Information shown start
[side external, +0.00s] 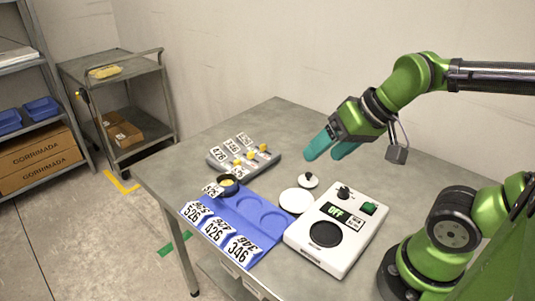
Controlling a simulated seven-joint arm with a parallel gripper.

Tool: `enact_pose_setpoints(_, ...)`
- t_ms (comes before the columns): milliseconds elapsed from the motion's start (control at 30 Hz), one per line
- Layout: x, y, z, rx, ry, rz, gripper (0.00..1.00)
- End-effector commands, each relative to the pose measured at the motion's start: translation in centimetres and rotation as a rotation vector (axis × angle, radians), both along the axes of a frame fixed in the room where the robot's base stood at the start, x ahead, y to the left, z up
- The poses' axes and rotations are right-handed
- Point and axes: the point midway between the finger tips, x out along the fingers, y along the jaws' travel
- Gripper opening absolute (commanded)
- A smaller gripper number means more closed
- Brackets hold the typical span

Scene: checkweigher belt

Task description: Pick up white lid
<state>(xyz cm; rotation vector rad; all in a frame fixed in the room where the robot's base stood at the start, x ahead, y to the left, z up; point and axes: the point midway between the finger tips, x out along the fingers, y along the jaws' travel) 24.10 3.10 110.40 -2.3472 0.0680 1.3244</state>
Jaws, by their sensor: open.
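My gripper (327,154) has teal fingers and is open and empty. It hangs above the table, higher in the picture than the lid and apart from it. A small dark cup (228,188) with yellow contents stands at the back left end of the blue tray (237,204).
A white scale (360,238) reading OFF stands right of the blue tray, which has round recesses and numbered labels. A grey rack (270,163) with number tags and yellow pieces is behind. The table's back right is clear. A cart (112,70) and shelves stand left.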

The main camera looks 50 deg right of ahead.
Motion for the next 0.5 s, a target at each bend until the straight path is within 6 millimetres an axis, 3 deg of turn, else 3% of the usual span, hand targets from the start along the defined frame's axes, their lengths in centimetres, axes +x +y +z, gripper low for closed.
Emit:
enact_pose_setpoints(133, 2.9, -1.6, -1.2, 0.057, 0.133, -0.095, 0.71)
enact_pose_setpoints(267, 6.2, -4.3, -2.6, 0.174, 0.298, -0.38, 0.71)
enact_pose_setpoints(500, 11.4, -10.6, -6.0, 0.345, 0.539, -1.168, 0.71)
Information shown end
- [Aim]:
Everything from the line containing "- The poses'" down to the line containing "- Brackets hold the typical span" should be repeated exactly, with both end lines kept and no other lines added.

- [Answer]:
- The poses' axes and rotations are right-handed
- Point and axes: the point midway between the finger tips, x out along the fingers, y along the jaws' travel
- Gripper opening absolute (commanded)
- A smaller gripper number means more closed
- Brackets hold the typical span

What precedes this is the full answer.